BNP Paribas, the France-based international bank, will be liable to pay a former employee/banker — who was fired by the Bank following a newspaper report alleging that the employee demanded sexual favours from a female colleague — $327,300 in damages!
The case of misbehaviour at the workplace actually took place way back in 2012. At the time, the said banker / the accused, Aurelien Gressier, was given a warning by the Bank and let go.
It was only in 2017, during the #Me Too movement that the incident came to light in public, when it was reported by a French newspaper. Post this public revelation, the Bank had to take action and fired Gressier.
However, a judgement of the Paris Court of Appeal said that this U-turn act of the Bank came a tad late, when the #MeToo Movement was at its peak. The court ruled that this delayed action violated French Disciplinary Rule.
“The behaviour that took place in 2012 already gave rise to discipline and can’t be further punished,” wrote the judges. The court further directed that the Bank pay 300,000 euros ($327,300) to make up for the unfair termination.

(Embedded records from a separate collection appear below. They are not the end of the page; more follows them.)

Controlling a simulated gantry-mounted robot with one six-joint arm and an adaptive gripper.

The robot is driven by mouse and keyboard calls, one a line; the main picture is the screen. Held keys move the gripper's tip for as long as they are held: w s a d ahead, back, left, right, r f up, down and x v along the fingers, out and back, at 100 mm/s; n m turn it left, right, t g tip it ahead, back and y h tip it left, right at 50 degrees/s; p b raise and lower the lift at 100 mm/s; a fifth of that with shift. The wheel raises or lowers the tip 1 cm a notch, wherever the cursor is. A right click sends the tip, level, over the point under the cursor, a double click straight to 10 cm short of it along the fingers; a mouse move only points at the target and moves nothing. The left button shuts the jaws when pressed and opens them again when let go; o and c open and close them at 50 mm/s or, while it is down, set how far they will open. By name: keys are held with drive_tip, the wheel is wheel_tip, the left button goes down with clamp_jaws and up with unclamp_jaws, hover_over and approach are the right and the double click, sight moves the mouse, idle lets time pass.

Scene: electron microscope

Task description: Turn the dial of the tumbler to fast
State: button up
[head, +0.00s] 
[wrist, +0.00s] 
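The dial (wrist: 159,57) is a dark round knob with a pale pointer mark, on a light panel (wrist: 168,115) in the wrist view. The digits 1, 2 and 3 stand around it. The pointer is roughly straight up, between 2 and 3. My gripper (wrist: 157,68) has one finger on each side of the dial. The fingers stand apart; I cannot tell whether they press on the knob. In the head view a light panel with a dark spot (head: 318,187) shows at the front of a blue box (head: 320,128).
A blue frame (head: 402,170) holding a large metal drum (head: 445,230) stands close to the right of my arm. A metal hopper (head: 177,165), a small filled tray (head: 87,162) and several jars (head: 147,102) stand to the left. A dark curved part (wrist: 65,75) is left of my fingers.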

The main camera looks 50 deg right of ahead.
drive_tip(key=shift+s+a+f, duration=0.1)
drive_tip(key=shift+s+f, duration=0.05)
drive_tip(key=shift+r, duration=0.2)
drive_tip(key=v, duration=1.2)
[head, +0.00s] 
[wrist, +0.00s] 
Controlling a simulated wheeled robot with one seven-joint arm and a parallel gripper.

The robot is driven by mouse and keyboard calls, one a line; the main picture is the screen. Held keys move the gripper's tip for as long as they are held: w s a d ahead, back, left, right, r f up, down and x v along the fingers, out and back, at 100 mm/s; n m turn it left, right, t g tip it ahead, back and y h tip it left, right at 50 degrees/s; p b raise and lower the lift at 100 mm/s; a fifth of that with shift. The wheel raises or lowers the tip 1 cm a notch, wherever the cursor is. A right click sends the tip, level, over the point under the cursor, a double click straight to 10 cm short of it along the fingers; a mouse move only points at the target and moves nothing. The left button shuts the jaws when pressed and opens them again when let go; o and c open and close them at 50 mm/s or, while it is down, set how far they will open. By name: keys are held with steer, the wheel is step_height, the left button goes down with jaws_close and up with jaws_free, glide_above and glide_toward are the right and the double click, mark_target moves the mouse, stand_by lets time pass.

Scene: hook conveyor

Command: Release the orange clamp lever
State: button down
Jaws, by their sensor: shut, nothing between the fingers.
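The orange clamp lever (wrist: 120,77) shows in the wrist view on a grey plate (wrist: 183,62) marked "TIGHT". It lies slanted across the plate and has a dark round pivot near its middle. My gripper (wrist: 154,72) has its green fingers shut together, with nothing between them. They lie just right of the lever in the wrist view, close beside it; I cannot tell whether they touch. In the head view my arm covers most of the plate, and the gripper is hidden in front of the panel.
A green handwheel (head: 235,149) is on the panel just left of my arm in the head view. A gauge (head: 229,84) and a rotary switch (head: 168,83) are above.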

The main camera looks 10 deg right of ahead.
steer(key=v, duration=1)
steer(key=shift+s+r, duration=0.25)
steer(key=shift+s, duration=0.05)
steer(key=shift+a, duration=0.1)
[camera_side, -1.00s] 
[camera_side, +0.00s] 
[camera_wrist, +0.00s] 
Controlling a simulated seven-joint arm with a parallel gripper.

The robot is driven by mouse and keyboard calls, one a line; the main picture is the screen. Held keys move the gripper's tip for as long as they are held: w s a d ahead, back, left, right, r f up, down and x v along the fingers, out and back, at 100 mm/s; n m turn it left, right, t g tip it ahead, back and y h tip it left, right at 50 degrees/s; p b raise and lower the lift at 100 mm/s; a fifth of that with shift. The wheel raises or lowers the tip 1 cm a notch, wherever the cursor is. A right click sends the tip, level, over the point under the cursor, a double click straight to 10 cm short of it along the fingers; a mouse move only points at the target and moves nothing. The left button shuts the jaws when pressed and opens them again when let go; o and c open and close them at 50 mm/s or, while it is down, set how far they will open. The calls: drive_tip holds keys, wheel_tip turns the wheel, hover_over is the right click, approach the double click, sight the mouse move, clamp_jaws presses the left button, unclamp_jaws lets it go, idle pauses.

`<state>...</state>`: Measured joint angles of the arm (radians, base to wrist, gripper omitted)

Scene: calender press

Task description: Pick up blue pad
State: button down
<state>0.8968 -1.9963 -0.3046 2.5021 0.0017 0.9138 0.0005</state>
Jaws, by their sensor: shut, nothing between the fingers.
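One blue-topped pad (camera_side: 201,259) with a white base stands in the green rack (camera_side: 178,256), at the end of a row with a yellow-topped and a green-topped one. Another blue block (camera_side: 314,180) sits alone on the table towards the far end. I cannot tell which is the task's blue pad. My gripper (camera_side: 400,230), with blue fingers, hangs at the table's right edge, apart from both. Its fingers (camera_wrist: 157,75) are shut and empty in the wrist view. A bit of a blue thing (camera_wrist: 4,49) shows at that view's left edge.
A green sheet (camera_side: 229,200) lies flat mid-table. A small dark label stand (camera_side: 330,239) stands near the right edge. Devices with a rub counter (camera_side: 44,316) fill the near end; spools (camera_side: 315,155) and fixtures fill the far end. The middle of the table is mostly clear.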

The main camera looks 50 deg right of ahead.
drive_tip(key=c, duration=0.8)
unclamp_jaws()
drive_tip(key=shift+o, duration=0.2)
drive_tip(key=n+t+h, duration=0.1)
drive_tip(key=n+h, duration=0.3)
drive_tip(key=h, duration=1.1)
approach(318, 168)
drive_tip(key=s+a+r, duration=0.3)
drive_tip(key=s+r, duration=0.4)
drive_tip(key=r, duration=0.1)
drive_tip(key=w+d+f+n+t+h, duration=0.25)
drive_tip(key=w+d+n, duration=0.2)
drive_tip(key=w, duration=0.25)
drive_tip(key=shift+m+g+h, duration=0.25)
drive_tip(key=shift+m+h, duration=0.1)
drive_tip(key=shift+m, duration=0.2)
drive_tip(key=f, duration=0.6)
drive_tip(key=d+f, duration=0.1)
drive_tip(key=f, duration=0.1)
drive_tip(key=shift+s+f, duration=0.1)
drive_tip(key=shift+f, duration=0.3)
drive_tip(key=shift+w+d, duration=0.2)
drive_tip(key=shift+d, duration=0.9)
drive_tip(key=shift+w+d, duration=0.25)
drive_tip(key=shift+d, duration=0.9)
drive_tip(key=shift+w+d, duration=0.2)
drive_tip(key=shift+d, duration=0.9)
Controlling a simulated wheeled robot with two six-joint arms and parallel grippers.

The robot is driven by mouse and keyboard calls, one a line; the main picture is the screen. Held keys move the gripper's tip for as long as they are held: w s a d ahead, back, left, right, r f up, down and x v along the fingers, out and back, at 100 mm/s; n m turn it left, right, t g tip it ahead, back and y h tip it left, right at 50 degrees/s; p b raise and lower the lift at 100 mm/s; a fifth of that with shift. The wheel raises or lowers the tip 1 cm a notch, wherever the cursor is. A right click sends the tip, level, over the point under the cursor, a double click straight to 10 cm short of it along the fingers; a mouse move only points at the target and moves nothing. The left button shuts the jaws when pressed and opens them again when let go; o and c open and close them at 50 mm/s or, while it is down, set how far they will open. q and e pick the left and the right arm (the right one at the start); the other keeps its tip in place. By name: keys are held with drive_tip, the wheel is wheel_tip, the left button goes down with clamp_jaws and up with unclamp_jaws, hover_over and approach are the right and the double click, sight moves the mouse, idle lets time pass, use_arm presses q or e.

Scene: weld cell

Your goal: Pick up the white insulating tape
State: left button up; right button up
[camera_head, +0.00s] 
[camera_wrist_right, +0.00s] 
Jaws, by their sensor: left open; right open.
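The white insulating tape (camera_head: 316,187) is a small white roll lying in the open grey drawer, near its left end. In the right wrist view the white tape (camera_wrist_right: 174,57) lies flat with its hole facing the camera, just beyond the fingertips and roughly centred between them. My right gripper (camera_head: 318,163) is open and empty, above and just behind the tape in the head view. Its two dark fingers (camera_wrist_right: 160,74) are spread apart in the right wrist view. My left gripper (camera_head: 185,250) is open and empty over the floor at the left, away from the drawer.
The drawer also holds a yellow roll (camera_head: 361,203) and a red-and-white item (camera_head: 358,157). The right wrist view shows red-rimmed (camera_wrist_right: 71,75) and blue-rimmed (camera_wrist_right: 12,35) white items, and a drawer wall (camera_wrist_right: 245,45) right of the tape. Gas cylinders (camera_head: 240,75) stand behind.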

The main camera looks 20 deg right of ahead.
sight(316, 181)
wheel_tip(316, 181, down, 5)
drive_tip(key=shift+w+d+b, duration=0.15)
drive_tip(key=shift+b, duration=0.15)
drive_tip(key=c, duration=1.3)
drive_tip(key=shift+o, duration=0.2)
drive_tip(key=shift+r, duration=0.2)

The 2017 article, which appeared in Liberation, a French daily, reported that in one of the instances, Gressier barged into the cabin of the woman employee and demanded sex. Another instance mentioned that in one of the meetings, Gressier passed inappropriate remarks about the woman’s employee’s attire and touched her inappropriately.
Shortly after this incident, the concerned woman employee reported this to the HR department and was assured that strict action would be taken against Gressier and that his career would be destroyed.
However, no action was taken. Instead, Gressier was let go with just a warning and later, was also promoted to the position of managing director of Singapore.
Post publishing of this article, another woman employed at the Bank came forward saying that Gressier had misbehaved with her too in one of the Company’s parties.
This is not the first time that the Bank has found itself entangled in controversies questioning its workplace culture. In a recent ruling in London, BNP had to cough up two million pounds ($2.6 million) to a woman employee, who sued the Bank for gender pay gap.